El v. 10 puntualiza de cuatro maneras la acción divina para sostener a estas comunidades marginales: la “fuente de todo bien”, quien llamó a los fieles “a compartir con Cristo su gloria eterna”, luego de “estos breves padecimientos”, a) los restablecerá (katartísei), b) los confirmará (steridsei), c) los fortalecerá (sthenósei) y d) los colocará sobre una base inconmovible (themeliósei). Esta acumulación abarca todos los aspectos que pueden esperarse de la intervención divina en la vida individual y comunitaria de la iglesia. Cada una representa el esfuerzo del Señor por consolidar la vida y misión de su pueblo en el mundo. “Se dice en primer lugar que Dios Padre restablecerá a sus hijos. La misma palabra griega se usa para hablar de la reparación de las redes estropeadas (Mt 4,21). […] Además, los confirmará de modo que no puedan ya vacilar y flaquear. Lo que ahora es todavía el quehacer de Pedro, a saber, el de ‘confirmar’ a los hermanos en la fe (Lc 22,32), lo asumirá entonces el Padre […] También los robustecerá. Les conferirá fuerza y vigor juvenil […] Y finalmente ‘hará inconmovible’ esta ‘casa espiritual’ formada de ‘piedras vivas’”.[7]

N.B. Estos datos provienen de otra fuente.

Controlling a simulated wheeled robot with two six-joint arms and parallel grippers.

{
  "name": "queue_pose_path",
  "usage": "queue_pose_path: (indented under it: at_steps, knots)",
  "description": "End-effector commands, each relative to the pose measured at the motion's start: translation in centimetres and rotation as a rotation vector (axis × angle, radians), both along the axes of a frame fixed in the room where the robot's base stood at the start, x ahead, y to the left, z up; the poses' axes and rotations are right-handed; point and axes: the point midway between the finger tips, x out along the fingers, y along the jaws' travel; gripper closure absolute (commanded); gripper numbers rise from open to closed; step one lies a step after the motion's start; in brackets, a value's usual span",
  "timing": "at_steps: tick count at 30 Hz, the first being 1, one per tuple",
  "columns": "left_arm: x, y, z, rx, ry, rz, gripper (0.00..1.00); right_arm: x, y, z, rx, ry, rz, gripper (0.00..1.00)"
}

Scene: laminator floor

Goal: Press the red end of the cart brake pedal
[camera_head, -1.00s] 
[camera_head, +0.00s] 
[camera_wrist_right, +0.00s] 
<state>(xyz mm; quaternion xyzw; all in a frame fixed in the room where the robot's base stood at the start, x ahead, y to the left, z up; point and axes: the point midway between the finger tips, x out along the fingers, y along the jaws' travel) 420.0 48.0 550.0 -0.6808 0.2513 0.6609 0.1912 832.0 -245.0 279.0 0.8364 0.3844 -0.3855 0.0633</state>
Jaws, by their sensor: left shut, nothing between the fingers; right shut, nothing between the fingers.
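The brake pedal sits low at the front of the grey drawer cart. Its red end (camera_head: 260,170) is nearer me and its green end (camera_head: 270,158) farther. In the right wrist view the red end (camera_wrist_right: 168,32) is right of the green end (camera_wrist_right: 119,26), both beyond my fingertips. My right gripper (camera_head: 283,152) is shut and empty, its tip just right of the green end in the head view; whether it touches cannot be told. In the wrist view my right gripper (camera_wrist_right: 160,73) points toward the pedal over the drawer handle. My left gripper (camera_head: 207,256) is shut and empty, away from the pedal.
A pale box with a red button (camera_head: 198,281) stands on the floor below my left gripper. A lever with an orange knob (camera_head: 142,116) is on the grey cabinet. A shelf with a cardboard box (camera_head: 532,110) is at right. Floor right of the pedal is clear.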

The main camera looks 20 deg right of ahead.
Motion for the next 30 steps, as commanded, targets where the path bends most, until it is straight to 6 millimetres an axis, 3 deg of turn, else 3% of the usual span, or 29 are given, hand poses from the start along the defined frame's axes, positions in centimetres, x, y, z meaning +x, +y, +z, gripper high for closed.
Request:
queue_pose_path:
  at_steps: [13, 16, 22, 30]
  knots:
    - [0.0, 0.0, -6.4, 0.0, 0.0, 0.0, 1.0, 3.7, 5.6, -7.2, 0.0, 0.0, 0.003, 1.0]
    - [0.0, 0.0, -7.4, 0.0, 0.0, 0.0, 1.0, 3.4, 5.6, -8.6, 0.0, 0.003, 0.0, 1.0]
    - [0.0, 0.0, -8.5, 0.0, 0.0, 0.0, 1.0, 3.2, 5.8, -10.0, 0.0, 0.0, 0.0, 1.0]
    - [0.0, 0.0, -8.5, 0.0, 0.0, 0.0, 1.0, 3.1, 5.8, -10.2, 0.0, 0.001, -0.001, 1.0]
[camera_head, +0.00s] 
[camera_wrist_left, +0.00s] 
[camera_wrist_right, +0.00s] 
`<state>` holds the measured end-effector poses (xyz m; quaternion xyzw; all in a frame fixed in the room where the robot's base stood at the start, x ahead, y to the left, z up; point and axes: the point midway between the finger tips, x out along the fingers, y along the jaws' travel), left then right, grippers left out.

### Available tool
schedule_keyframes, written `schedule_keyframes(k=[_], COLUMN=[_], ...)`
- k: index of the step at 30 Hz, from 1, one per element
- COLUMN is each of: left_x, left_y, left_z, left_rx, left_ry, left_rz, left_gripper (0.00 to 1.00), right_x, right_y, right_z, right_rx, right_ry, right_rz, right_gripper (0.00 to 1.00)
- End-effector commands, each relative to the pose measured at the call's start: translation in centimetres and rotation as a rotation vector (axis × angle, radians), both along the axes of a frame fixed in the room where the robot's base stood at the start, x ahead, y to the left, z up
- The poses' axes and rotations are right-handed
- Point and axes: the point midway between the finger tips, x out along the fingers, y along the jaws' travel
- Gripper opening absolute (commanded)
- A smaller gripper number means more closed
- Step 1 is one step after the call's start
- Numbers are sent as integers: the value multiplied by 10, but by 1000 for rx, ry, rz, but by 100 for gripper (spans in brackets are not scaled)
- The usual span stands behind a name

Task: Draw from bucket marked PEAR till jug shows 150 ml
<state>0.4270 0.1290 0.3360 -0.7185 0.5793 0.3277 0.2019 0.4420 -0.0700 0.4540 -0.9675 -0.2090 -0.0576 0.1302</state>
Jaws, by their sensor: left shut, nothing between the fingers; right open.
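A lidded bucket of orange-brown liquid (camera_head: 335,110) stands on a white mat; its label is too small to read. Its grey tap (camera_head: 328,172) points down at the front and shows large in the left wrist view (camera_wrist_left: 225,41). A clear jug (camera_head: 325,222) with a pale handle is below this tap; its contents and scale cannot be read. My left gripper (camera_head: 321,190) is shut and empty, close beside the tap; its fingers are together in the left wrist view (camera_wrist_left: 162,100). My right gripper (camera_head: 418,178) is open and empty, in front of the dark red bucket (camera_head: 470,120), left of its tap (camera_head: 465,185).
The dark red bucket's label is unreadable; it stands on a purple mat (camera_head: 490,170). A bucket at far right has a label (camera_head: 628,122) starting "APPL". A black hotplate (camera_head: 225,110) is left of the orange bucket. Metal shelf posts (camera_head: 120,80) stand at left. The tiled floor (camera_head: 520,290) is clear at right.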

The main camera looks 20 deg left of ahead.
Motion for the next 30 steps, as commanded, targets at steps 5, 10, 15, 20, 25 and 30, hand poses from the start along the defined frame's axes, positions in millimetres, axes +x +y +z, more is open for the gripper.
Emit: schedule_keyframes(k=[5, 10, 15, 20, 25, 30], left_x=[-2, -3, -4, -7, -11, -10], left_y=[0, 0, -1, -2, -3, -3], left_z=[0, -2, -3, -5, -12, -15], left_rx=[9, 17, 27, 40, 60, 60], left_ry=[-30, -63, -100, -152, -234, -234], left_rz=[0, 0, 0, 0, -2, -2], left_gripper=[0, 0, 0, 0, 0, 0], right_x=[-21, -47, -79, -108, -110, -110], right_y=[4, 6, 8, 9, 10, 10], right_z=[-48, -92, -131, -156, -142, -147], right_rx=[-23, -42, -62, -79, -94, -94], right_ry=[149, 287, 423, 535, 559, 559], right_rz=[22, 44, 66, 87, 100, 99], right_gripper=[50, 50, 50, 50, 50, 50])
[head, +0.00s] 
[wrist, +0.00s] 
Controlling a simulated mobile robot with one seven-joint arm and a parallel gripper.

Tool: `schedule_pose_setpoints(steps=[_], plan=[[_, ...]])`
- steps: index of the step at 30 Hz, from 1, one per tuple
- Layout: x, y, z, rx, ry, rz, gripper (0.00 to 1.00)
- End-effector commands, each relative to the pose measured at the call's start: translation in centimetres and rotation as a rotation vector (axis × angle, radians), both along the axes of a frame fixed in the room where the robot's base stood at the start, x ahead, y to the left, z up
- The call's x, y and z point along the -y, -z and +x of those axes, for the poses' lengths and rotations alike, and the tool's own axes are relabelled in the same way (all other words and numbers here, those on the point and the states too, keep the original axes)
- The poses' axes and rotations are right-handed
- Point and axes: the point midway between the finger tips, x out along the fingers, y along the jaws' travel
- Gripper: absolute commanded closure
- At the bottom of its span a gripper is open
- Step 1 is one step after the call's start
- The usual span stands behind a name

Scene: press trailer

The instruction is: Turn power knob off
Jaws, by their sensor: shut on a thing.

Por todo ello, “dar razón de la esperanza” (3.15) equivalía a declarar, como una sólida confesión de fe para el momento:

Nosotros somos un pueblo de sacerdotes, una nación escogida, rescatada de la vana manera de vivir de la tradición patria, por el Cristo muerto por las autoridades judías y romanas y resucitado por Dios, al único al que le rendimos culto porque es el único al que reconocemos Señor, y que pronto vendrá para juzgar a todos según su justicia. Todos los demás son dioses falsos, y el Emperador un ser humano respetable porque tiene poder, pero no hemos de reconocerlo como deidad. Todas las dominaciones y potestades están sometidas a este Cristo.[8]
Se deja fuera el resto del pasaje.